The rituals and religious traditions of weddings may differ from culture to culture, but the world over they’re essentially about the same thing: uniting not only a man and a woman, but their families as well.
Teenagers from 50 countries, visiting South Africa courtesy of Cathay Pacific’s cultural exchange programme, recently re-enacted the songs, dances and merriment that go with weddings in their countries.
Carric Lee, from Hong Kong, captured many of the youngsters’ views when he said, “When people get married, they commit themselves to each other for life. It is about commitment and loyalty.”
Bahrain and Pakistan
Because both are Islamic states and their weddings are similar, youngsters from these two countries shared the stage. Before the wedding, a series of meetings between the two families took place. The bride, in the company of three witnesses, was proposed to three times before she gave a nod of acceptance. After she had consented, the couple signed papers symbolically sealing their commitment. The proceedings were solemn and presided over by an imam or sheik. This is followed by days of festivities and feasts.
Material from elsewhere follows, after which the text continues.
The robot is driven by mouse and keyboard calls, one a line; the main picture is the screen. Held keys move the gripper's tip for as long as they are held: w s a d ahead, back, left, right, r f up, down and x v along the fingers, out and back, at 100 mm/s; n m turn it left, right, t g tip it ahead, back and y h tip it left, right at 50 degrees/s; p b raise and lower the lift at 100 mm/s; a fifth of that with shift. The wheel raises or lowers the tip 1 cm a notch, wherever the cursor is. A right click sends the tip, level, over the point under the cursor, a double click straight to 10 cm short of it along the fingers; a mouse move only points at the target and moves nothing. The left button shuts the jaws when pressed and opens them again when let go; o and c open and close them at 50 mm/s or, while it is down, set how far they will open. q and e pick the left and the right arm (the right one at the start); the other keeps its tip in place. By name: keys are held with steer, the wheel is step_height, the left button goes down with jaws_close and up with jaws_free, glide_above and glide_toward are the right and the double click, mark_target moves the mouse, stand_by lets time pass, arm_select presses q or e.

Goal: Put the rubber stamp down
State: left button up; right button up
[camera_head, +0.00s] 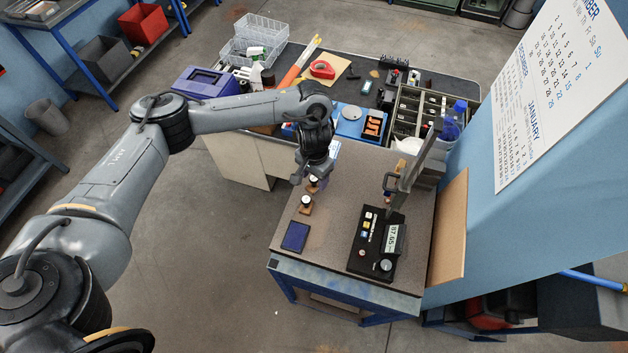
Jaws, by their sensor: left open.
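The nearer stamp (305,209) stands clear of the gripper, just behind a dark blue ink pad (295,236). The farther stamp (313,187) is right below my left gripper (312,178), partly hidden by it. My left gripper is open and points down, with its fingers close around the top of that farther stamp. I cannot tell whether they touch it. My right gripper is not in view.
A black instrument with a lit display (377,243) and an upright lever press (408,180) stand on the right of the bench. A brown board (450,230) borders its right edge. The cluttered dark table (350,75) lies behind. The front middle of the bench is clear.

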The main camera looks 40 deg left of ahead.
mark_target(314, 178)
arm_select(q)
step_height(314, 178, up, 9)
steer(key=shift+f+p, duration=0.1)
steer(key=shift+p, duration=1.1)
This wedding was based on Hindu values and rituals. The wedding dresses of both the bride and groom were bright and lavishly adorned. The couple put garlands — the equivalent of rings — around each other’s necks. The bride’s parents walked her in as they handed her over to the groom. Incense was burnt in special receptacles, and a fire symbolised eternity. The wedding conductor led the singing and chanting.
The bride and groom were ushered in to different music. With heads bowed, they simultaneously made their vows. They then held out a wide cloth into which grain or seed was thrown, symbolising the children they will have. The bride and groom then fed each other a piece of bread.
Philippines and Malaysia
They also shared the stage because their wedding rituals are similar. The bride entered with her face covered in a veil. She joined the groom and both were wrapped with a cloth to symbolise their new togetherness. The groom’s attire was yellow, representing royalty. The groom is always on the right and the bride on the left during the ceremony. In the Philippine ceremony, this was followed by a traditional dance with the bride and groom clutching banknotes in their hands for prosperity. Instead of money, the Malaysians sprinkle grains of rice and use water, also as symbols of prosperity, purity and eternity.
The Vietnamese wedding consists of three parts. The first part is a visit to a fortune teller to find out if all is well. The second is a meeting between the two families to ask for the bride’s hand. And the third part is the wedding day where there is a lot of fun. During the proceedings, the groom took a piece of ginger bread lightly dipped in salt and put it in the bride’s mouth. Solemnly, the bride and groom knelt down and prayed to the ancestors to bless their union.
August is an auspicious month to the Thais, and many weddings take place at this time of the year. Dressed in dazzling attire, the couple exchanged vows and rings, accompanied by dance and song. A Buddhist monk guided the proceedings. The couple then joined hands and her parents poured water over the couple to symbolise their blessing.